Robot control records
☆ ☆ ☆ ☆
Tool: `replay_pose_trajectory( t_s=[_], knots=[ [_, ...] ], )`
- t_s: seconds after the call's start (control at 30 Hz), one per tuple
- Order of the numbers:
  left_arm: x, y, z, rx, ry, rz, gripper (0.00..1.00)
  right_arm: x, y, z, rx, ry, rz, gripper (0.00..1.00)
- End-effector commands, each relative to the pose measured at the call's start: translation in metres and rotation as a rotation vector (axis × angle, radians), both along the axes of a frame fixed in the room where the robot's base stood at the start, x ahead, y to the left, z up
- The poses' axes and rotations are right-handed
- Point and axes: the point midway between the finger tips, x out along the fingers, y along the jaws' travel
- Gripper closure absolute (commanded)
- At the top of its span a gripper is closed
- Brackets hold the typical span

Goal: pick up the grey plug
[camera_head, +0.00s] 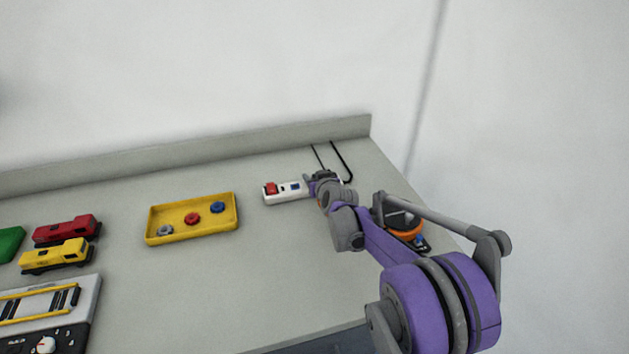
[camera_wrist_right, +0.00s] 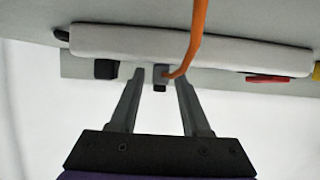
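In the right wrist view a small grey plug (camera_wrist_right: 160,73) with an orange cable (camera_wrist_right: 196,35) shows between the fingers of my right gripper (camera_wrist_right: 160,76). The fingers are apart, with gaps on both sides of the plug. In the head view my right gripper (camera_head: 313,181) is at the right end of a white block (camera_head: 283,198) with a red part and a blue part. I cannot make out the grey plug in the head view; the gripper and arm cover that spot. My left gripper is not in view.
A yellow tray (camera_head: 152,227) holds grey, red and blue pieces. Red (camera_head: 66,230) and yellow (camera_head: 55,254) toy vehicles stand at left. Black cables (camera_head: 346,165) lie behind my gripper. An orange coil (camera_head: 405,233) lies near the right edge, partly behind my arm. A raised ledge (camera_head: 200,150) runs along the back.

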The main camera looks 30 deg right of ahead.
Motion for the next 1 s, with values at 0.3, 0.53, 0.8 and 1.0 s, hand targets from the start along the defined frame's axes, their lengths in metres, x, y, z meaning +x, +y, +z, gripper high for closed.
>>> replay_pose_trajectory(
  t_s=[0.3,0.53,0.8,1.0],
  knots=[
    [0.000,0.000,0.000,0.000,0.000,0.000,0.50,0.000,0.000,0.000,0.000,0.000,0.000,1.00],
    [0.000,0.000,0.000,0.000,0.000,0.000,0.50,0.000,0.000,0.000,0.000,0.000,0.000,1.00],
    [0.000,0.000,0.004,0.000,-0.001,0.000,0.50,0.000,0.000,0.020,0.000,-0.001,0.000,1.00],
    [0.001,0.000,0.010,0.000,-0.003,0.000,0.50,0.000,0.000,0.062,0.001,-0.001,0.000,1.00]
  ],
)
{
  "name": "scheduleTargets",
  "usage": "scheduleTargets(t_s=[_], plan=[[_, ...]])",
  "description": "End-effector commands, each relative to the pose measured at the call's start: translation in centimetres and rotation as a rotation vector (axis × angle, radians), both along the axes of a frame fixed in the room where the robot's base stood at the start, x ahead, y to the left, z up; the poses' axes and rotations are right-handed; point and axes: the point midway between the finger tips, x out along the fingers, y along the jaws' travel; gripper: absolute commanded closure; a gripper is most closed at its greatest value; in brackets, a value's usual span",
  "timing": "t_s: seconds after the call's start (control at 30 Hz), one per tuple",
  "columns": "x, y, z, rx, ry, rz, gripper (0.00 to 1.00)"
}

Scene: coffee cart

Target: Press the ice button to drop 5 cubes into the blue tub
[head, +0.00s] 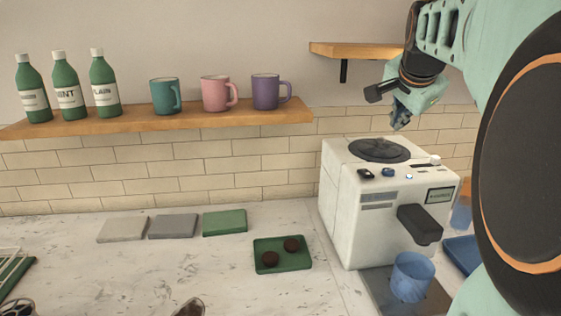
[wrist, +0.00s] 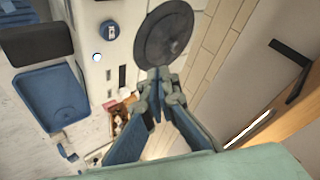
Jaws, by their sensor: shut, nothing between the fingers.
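The white machine (head: 350,215) stands on the counter, with a round black lid (head: 380,150) on top and a dark spout (head: 420,224) at the front. Its top has a dark blue knob (head: 388,172) and a small pale, bluish button (head: 409,177), also in the wrist view (wrist: 97,57). No label shows which is the ice button. A translucent blue tub (head: 412,277) stands below the spout; I cannot make out any cubes in it. My gripper (head: 400,122) is shut and empty, above the machine's back right. In the wrist view its fingertips (wrist: 158,76) appear beside the lid (wrist: 163,32).
A wooden shelf (head: 160,118) holds green bottles and three mugs. A small shelf (head: 355,50) is near my gripper. The left counter has free room.

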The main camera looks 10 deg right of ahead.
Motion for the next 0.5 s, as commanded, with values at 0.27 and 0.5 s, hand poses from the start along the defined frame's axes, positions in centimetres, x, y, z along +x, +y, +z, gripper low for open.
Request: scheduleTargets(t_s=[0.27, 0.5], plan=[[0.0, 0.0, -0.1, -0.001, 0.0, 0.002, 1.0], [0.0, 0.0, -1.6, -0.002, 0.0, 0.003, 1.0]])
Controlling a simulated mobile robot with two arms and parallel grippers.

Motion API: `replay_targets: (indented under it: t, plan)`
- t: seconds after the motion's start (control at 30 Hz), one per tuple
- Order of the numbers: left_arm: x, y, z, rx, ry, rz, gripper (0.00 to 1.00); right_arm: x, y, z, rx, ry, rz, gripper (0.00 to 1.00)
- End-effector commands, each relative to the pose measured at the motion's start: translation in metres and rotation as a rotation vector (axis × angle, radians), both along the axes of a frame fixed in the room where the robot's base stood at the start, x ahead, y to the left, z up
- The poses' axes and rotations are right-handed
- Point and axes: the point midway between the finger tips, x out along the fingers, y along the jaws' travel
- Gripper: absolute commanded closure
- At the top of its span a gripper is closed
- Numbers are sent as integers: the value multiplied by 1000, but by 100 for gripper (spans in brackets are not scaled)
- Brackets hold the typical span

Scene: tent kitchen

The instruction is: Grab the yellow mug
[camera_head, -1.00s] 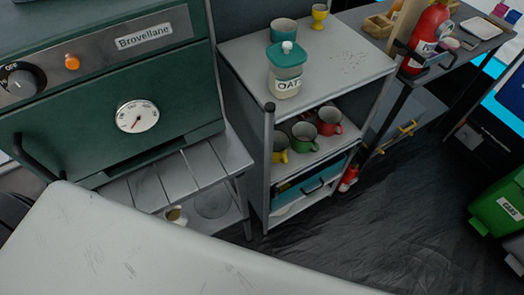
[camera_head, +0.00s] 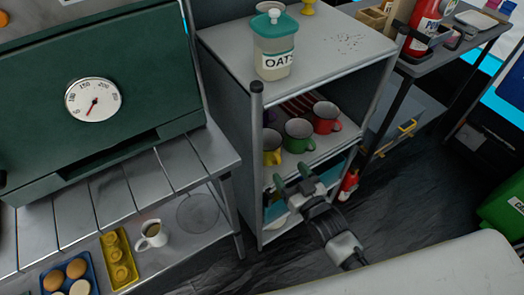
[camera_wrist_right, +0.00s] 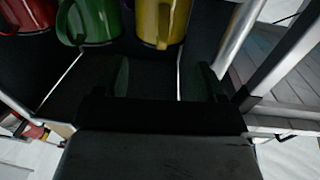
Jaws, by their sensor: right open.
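The yellow mug (camera_head: 272,150) stands on the cart's middle shelf, leftmost in a row with a green mug (camera_head: 299,136) and a red mug (camera_head: 326,118). A cart post partly covers its left side. My right gripper (camera_head: 291,176) is open and empty at the front of the cart, just below the yellow mug in the head view. In the right wrist view, the yellow mug (camera_wrist_right: 160,22) is at the top, beyond the open fingers (camera_wrist_right: 166,78) and apart from them. My left gripper is not in view.
The cart's vertical post (camera_head: 257,150) stands close left of the mugs. An oats jar (camera_head: 273,50) is on the cart top. Dark floor is open right of the cart.

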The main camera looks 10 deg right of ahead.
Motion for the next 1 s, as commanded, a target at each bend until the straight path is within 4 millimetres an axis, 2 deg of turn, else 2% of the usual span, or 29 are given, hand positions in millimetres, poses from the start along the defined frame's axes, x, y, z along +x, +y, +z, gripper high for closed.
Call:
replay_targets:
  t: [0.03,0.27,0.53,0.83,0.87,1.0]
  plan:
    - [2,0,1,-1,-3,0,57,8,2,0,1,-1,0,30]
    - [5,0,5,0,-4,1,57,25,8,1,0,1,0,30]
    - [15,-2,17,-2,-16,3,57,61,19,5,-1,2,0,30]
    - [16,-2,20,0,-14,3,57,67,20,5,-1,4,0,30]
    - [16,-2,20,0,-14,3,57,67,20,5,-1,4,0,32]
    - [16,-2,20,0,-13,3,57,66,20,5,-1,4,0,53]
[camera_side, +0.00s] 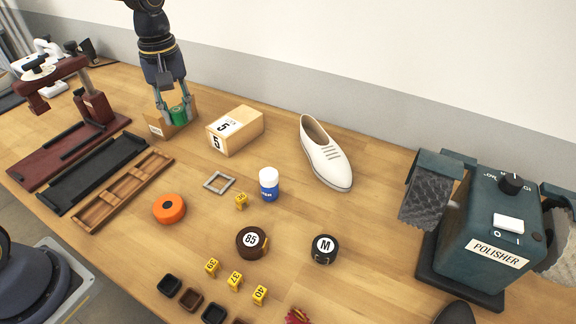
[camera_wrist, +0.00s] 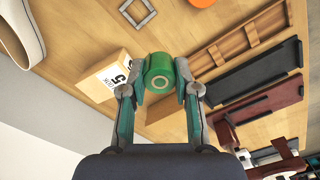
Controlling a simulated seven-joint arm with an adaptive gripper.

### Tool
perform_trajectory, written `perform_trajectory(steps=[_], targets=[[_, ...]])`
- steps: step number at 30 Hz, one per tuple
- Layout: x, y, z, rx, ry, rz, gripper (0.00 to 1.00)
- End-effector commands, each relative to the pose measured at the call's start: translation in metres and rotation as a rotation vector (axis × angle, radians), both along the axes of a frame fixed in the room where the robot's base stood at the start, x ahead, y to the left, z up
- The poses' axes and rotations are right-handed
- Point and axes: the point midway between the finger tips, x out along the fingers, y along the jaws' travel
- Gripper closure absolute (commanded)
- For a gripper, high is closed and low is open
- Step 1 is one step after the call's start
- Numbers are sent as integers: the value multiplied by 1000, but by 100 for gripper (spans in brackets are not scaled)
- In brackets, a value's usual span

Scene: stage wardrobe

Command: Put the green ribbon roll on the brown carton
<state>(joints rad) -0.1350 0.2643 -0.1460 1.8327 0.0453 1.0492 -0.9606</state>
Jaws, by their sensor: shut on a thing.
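The green ribbon roll (camera_side: 179,116) is between the fingers of my gripper (camera_side: 176,112). My gripper is shut on it, with a finger on each side. In the wrist view the green roll (camera_wrist: 158,69) sits between the fingertips (camera_wrist: 160,84), its round hub facing the camera. The brown carton (camera_side: 160,127), with a white label, stands below the gripper at the back left. The roll appears right at or just above the carton's top; I cannot tell if they touch. In the wrist view the brown carton (camera_wrist: 172,124) shows behind the fingers, partly hidden.
A lighter box marked 5 (camera_side: 235,129) stands close to the right of the brown carton. A white shoe (camera_side: 326,155), a white-capped bottle (camera_side: 269,185) and an orange roll (camera_side: 169,208) lie farther off. A wooden tray (camera_side: 122,191) and a black tray (camera_side: 95,172) are at the left.

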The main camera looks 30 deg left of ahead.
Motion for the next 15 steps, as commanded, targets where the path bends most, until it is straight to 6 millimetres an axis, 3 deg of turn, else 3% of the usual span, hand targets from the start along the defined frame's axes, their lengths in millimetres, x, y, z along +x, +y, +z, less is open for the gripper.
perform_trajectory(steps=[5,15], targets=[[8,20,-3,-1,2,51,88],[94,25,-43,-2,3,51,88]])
☆ ☆ ☆ ☆
_Directions for this task_
What is the number of lines in the data holding the word "after"? Reply with that number only.

_The completed task_
4